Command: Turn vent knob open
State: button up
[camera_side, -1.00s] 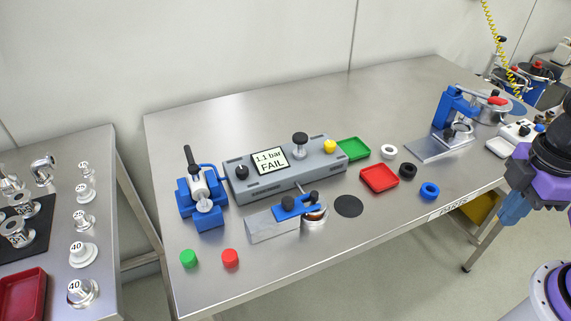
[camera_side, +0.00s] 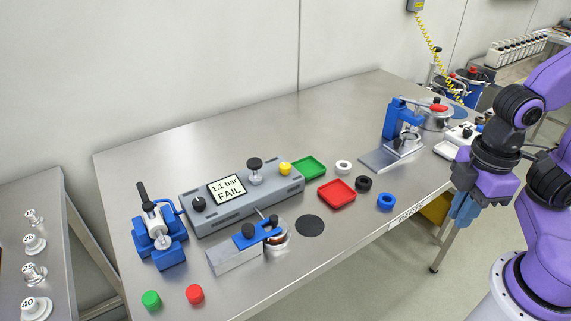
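The grey test box (camera_side: 230,214) stands on the steel table, with a screen (camera_side: 227,188) reading "1.1 bar FAIL". On its top are a small black knob (camera_side: 198,203) at the left, a larger black knob on a metal stem (camera_side: 255,164) right of the screen, and a yellow knob (camera_side: 285,168) near the right end. No label shows which one is the vent knob. My gripper (camera_side: 462,212) points down beyond the table's right front edge, far from the box and touching nothing visible. Its blue fingers appear close together; their gap cannot be made out.
In front of the box is a blue-handled clamp (camera_side: 258,233); a blue pump (camera_side: 158,240) stands left. Green (camera_side: 309,167) and red trays (camera_side: 337,191), rings and a blue press (camera_side: 396,125) lie between my gripper and the box. Red (camera_side: 194,294) and green caps (camera_side: 151,300) sit front left.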

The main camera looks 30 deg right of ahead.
##############################
▶ _Set problem_
Quote, please, every line of the material above from its start through the line that has "[camera_side, -1.00s]", reproducing the words exactly and dropping any images.

▶ _Solved exercise_
Command: Turn vent knob open
State: button up
[camera_side, -1.00s] 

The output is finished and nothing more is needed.